#### EXERCISE INSTRUCTIONS
Return only the lines between the line holding "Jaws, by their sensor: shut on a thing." and the line holding "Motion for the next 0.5", the two boundary lines included, exactly as they appear.

··· DATA FOR PROCESSING ···

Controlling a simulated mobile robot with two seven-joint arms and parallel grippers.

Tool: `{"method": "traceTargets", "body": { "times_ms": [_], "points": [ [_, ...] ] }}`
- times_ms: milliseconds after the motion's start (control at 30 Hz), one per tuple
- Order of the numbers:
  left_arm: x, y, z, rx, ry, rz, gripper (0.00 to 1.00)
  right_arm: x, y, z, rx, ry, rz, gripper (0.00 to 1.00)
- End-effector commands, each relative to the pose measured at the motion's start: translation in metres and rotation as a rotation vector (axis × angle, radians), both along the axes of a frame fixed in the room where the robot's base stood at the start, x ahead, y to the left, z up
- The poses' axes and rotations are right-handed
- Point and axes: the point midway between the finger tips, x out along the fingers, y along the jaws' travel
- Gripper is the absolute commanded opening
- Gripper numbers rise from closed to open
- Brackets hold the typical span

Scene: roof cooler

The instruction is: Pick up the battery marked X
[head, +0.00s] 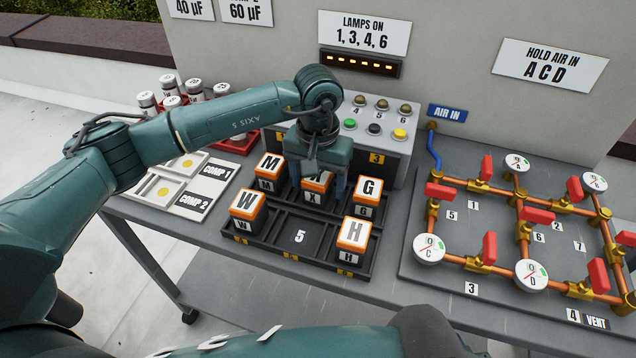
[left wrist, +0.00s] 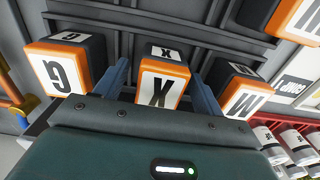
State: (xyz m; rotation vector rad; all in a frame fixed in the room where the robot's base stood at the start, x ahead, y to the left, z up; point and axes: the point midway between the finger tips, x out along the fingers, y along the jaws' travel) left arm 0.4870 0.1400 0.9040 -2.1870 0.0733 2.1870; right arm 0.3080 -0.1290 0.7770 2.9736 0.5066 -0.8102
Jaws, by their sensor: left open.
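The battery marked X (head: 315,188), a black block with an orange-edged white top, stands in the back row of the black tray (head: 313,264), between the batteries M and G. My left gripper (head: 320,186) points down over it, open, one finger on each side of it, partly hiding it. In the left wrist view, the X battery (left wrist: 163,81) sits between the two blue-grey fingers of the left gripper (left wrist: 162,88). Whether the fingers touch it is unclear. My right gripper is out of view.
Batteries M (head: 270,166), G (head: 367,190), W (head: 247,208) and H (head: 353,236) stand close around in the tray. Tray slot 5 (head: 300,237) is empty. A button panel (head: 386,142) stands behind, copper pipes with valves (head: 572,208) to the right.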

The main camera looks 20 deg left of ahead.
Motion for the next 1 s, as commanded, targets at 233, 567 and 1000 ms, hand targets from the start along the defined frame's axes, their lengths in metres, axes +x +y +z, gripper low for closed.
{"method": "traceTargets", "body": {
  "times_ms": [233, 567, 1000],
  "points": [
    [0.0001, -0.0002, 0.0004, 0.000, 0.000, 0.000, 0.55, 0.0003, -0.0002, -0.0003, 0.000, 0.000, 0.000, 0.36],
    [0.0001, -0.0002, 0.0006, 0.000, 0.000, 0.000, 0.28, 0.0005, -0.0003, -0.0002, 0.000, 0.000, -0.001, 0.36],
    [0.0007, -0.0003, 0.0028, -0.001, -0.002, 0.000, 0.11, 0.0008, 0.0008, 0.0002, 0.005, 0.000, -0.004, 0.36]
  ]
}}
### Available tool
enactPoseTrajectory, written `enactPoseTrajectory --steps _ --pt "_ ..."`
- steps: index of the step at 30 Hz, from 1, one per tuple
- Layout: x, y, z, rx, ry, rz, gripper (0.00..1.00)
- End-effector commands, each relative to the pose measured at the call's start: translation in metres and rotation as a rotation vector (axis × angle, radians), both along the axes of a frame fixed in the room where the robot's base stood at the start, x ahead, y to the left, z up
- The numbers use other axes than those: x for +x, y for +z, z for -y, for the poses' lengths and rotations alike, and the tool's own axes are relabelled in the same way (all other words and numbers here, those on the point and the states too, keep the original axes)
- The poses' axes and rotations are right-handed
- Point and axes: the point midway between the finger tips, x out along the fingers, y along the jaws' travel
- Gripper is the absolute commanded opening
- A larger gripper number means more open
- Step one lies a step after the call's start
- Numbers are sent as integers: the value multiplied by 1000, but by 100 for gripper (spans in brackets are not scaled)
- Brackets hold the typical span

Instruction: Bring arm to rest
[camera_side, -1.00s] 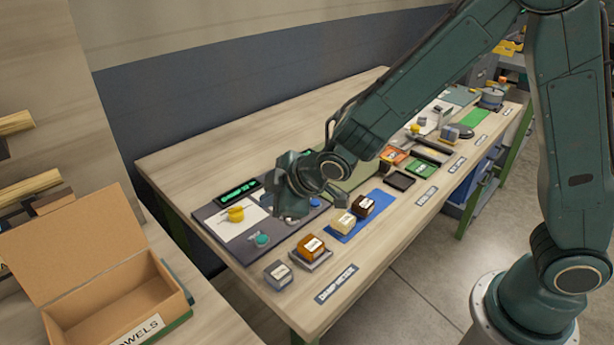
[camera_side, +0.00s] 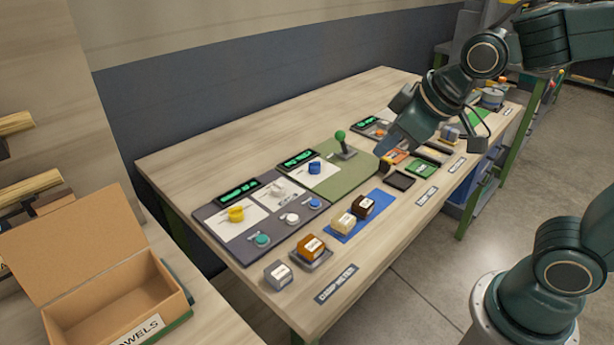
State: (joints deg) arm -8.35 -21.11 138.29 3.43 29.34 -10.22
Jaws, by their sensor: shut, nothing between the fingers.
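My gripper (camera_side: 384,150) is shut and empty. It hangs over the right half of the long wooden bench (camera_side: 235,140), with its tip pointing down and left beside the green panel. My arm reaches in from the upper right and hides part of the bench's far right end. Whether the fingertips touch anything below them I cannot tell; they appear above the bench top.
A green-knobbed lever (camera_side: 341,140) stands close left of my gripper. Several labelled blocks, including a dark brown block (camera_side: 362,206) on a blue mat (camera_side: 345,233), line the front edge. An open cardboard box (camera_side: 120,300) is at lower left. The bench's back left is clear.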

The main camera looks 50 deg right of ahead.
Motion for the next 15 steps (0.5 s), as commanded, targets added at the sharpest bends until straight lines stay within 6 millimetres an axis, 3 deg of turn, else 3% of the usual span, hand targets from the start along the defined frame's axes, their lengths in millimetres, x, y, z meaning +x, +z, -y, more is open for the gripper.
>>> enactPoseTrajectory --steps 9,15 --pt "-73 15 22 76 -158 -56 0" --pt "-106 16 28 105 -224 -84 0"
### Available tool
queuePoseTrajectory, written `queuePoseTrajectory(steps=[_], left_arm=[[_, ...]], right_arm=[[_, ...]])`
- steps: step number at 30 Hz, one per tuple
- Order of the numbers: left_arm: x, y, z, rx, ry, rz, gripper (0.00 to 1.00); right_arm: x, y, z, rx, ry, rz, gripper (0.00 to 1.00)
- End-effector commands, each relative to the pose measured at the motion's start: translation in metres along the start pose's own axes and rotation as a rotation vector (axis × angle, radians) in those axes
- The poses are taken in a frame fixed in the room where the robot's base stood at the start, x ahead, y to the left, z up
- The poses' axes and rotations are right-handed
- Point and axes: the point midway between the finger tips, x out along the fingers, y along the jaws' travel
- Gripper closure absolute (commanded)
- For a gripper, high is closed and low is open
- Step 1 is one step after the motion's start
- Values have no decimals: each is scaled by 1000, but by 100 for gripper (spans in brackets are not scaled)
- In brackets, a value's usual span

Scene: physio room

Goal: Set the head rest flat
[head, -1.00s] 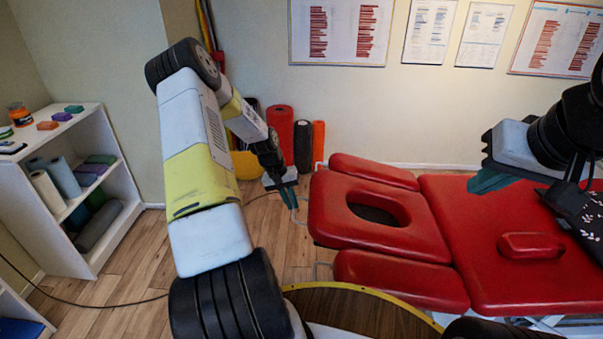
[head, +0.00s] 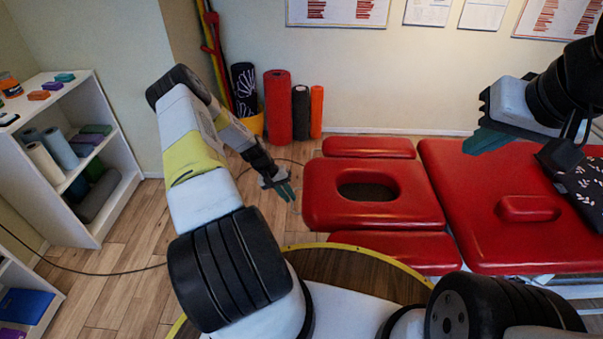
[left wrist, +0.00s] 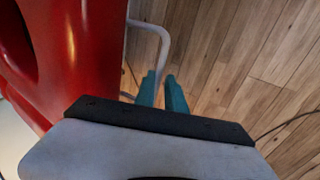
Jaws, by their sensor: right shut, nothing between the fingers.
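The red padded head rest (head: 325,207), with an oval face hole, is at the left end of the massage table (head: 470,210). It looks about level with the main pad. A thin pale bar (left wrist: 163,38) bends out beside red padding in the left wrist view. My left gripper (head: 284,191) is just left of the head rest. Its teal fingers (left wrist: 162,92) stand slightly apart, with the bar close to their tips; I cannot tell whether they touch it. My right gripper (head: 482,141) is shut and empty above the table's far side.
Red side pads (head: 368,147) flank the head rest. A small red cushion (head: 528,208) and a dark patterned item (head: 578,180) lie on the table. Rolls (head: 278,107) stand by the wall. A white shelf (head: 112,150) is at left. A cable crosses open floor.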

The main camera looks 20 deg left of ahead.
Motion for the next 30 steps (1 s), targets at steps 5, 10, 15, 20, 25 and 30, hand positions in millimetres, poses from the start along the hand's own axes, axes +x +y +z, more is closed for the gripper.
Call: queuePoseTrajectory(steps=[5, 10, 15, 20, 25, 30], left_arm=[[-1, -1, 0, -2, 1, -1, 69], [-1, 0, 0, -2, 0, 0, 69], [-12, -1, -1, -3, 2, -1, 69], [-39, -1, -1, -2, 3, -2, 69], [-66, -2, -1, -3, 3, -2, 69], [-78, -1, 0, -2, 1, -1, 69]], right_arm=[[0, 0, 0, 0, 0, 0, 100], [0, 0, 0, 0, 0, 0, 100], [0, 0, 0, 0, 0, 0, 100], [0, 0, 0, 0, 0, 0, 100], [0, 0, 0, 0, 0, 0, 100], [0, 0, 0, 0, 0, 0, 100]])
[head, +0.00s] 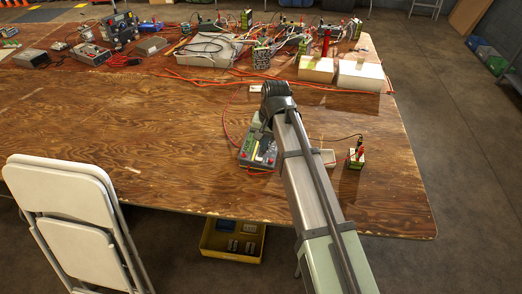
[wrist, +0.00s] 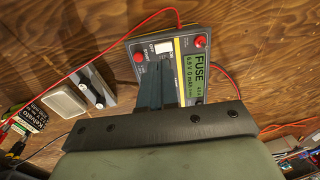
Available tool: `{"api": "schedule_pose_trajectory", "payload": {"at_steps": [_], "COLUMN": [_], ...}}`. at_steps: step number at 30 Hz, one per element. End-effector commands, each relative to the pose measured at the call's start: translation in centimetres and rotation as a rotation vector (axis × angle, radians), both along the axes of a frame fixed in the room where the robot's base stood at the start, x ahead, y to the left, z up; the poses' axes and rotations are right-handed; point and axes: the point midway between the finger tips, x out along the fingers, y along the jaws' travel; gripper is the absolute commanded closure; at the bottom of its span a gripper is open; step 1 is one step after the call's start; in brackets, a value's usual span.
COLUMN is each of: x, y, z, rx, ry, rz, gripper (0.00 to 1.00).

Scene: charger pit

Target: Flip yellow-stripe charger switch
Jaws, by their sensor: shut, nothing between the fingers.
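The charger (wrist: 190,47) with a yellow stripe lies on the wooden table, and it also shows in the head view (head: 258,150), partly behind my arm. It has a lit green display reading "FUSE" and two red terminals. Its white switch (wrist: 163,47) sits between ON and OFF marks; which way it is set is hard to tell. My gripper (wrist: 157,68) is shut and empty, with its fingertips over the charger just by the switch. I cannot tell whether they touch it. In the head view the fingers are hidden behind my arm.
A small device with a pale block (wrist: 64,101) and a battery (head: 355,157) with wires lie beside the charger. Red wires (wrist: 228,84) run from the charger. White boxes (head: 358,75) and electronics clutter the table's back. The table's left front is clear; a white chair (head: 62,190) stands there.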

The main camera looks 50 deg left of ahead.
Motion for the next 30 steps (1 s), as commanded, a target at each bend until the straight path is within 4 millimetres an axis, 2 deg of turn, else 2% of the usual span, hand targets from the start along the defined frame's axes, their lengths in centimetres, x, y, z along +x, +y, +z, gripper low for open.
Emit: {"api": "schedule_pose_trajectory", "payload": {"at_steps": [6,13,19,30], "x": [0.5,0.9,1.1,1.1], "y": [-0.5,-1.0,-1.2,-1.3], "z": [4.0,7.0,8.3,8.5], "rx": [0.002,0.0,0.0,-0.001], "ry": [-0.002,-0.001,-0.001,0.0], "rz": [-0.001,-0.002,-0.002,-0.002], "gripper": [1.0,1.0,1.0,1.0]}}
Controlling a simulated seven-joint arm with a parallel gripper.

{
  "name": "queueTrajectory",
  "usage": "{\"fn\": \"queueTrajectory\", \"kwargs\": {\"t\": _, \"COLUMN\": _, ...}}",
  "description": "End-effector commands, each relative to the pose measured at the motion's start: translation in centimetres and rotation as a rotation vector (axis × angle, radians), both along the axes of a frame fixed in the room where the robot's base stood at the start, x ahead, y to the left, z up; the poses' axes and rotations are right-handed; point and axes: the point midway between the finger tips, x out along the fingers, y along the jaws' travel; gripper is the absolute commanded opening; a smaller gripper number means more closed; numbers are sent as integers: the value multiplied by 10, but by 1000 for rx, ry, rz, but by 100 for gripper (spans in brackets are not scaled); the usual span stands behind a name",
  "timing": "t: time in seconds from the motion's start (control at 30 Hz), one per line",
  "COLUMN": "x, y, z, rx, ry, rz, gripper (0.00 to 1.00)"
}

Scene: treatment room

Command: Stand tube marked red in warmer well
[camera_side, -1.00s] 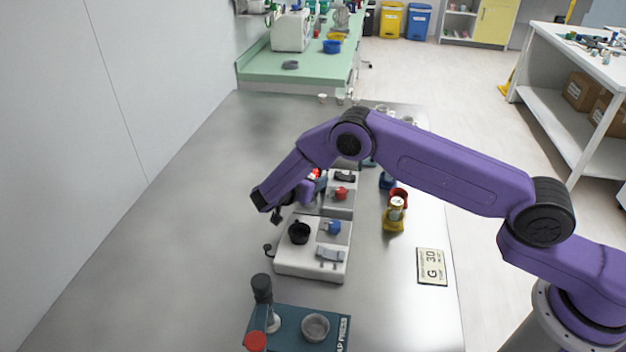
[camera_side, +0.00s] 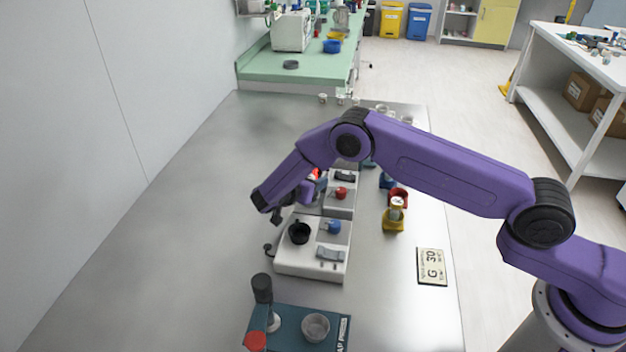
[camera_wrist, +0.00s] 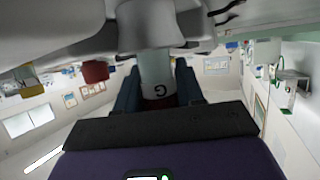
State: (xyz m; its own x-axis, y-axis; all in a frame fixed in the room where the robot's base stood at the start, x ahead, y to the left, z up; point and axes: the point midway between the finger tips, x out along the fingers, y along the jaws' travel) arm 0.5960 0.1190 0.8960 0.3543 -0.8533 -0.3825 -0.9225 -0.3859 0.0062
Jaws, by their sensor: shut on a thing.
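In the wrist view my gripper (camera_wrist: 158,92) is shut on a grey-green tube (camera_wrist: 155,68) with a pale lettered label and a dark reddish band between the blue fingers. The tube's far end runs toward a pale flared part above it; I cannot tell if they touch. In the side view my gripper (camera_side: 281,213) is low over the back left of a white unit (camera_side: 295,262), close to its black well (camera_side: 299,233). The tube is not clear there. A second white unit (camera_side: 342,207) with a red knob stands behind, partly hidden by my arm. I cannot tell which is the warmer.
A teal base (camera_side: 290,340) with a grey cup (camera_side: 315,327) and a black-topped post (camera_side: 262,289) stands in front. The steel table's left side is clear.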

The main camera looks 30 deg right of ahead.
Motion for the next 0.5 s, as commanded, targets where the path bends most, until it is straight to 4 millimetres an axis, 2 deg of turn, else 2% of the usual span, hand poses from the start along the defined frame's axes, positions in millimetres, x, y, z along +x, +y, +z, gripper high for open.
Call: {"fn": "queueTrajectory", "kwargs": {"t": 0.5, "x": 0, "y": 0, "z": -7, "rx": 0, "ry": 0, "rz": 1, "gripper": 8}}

···

#### SOLUTION TO THE EXERCISE
Jaws, by their sensor: shut on a thing.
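In the wrist view my gripper (camera_wrist: 158,92) is shut on a grey-green tube (camera_wrist: 155,68) with a pale lettered label and a dark reddish band between the blue fingers. The tube's far end runs toward a pale flared part above it; I cannot tell if they touch. In the side view my gripper (camera_side: 281,213) is low over the back left of a white unit (camera_side: 295,262), close to its black well (camera_side: 299,233). The tube is not clear there. A second white unit (camera_side: 342,207) with a red knob stands behind, partly hidden by my arm. I cannot tell which is the warmer.
A teal base (camera_side: 290,340) with a grey cup (camera_side: 315,327) and a black-topped post (camera_side: 262,289) stands in front. The steel table's left side is clear.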

The main camera looks 30 deg right of ahead.
Motion for the next 0.5 s, as commanded, targets where the path bends most, until it is straight to 4 millimetres an axis, 2 deg of turn, else 2% of the usual span, hand poses from the start along the defined frame's axes, positions in millimetres, x, y, z along +x, +y, +z, gripper high for open.

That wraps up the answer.